Project Euler Problem 5 Solution

Smallest multiple

by {BetaProjects} | Project Euler & HackerRank
Difficulty: Medium

Project Euler Problem 5 Statement

2520 is the smallest number that can be divided by each of the numbers from 1 to 10 without any remainder.

What is the smallest number that is evenly divisible by all of the numbers from 1 to 20?

Solution

Finding the Least Common Multiple (LCM)

The Least Common Multiple (LCM) of a set of integers is the smallest positive number evenly divisible by every member of the set. To solve this problem for consecutive integers $\{1, 2, 3,\dots, 20\}$, we can use Euclid’s algorithm to compute the LCM efficiently.

Upon reflection, you'll realize that every number is divisible by $1$, so $1$ can be excluded.

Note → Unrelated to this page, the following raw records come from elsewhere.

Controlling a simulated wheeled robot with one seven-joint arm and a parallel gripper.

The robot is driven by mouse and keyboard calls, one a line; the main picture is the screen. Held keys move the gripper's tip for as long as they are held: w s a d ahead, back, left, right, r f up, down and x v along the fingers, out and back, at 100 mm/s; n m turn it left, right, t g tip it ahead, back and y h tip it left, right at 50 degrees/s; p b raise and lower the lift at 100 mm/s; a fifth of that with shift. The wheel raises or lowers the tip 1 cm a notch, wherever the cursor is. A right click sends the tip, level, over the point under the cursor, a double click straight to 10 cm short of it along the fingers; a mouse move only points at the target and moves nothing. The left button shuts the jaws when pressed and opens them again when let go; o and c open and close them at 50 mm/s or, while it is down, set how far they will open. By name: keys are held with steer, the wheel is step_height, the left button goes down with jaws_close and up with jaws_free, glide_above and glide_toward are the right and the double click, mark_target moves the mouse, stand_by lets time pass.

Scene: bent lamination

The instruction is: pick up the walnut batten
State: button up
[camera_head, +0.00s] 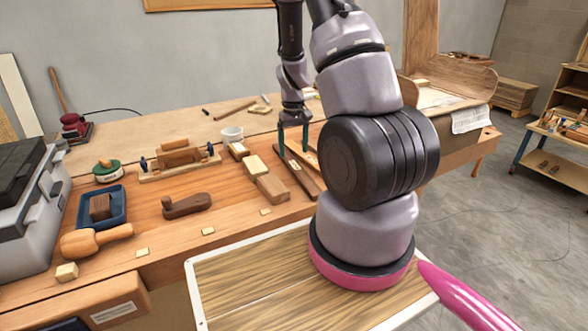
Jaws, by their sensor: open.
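The walnut batten appears to be the long dark brown strip (303,179) lying flat on the workbench, in the middle of the head view. A lighter wooden strip (305,158) lies close along its right side. My gripper (293,149) points down over the far part of these strips, with its two green fingers apart and nothing seen between them. The fingers straddle the far end of the dark strip in the picture. I cannot tell how high the tips are above the bench. My own arm hides part of the bench to the right.
A bent wooden form (450,80) stands at the right.

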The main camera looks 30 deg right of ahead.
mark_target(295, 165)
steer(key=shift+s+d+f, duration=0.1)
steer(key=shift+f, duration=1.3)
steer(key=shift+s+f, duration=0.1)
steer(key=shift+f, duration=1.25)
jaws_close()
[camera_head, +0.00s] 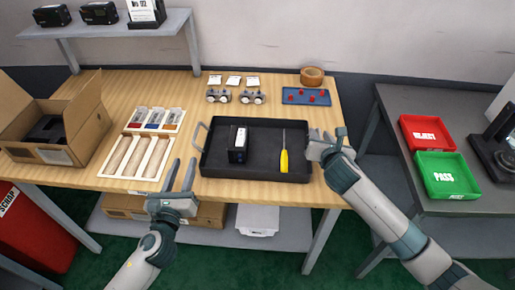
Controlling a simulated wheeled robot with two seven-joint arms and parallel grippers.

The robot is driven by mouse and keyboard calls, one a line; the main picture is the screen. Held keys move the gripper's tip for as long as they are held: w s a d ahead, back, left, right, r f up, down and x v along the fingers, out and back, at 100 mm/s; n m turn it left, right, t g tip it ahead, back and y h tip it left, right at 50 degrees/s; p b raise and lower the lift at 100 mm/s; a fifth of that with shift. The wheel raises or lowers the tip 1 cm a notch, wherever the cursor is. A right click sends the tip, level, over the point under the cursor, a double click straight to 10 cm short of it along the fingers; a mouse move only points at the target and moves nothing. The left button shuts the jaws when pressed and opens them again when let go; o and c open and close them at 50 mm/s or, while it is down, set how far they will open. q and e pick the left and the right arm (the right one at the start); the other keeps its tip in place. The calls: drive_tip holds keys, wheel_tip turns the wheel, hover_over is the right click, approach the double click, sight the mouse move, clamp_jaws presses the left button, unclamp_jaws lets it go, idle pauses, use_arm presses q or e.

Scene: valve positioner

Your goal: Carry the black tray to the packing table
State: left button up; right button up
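The black tray (262,169) lies on the wooden table (200,92). The tray's left handle (199,137) is visible and free. My left gripper (182,172) is open and empty, in front of the tray's left end, below that handle in the picture. My right gripper (318,137) is at the tray's right end. The right handle is hidden there, so I cannot tell whether the fingers are around it. Which table is the packing table is not clear from this view.
An open cardboard box (60,125) and a compartmented wooden organizer (138,155) stand left of the tray. Small fittings (235,97), a blue mat (306,96) and a tape roll (312,76) lie behind it. The grey right table holds red (428,133) and green (447,175) bins.

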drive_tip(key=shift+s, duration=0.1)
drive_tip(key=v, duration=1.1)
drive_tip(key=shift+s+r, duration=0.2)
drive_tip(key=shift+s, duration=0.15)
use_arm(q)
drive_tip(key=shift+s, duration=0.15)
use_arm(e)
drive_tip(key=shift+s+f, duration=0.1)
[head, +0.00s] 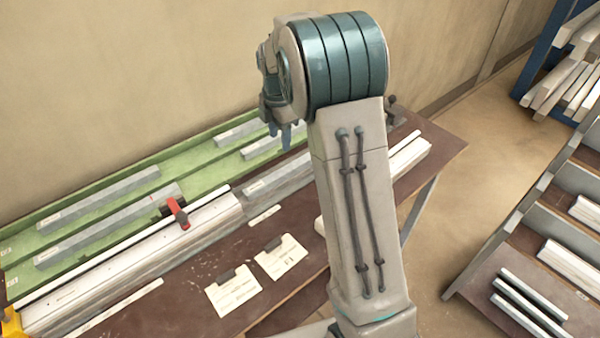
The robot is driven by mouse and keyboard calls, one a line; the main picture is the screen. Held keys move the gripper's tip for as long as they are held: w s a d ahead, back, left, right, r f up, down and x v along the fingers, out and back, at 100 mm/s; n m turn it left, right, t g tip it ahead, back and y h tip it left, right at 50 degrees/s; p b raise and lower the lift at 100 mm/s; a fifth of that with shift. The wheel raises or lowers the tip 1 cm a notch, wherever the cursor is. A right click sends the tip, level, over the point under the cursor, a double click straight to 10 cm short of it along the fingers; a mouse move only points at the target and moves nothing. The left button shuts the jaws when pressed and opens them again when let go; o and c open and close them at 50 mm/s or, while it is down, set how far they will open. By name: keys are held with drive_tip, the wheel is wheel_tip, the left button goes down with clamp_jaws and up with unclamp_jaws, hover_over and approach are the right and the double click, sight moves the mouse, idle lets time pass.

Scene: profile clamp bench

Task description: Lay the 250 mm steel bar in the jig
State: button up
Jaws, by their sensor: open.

Furthering this reasoning, we can eliminate other factors as well. We leave $20$ in the calculation but then remove its factors $\{2, 4, 5, 10\}$. Any number evenly divisible by $20$ is also evenly divisible by these factors. $19$ is prime and has no factors—it stays. $18$ has factors $\{2, 3, 6, 9\}$ and we already removed $2$ but we can remove $3$, $6$, and $9$. $17$ is prime—it stays, too. We continue this decimation until we are left with $\{11, 12, 13,\dots, 20\}$.

In general, when computing the LCM of a sequence of integers, smaller factors of larger numbers are redundant and can be excluded. For instance, the LCM of $\{12, 10, 15, 75\}$ is the same as the LCM of $\{12, 10, 75\}$, since $15$ is a factor of $75$.

HackerRank version

HackerRank Project Euler Problem 5 runs 10 test cases for $N$, where $1\le N\le 40$.

Python Source Code

import math, functools

for _ in range(int(input())):
    N = int(input())
    print(functools.reduce(math.lcm, range(N//2+1, N+1)))	

Last Word

import math
LCM = lambda a, b: a // math.gcd(a, b) * b
q = LCM(11,12)
for n in range(13,21):
    q = LCM(q,n)
print(q)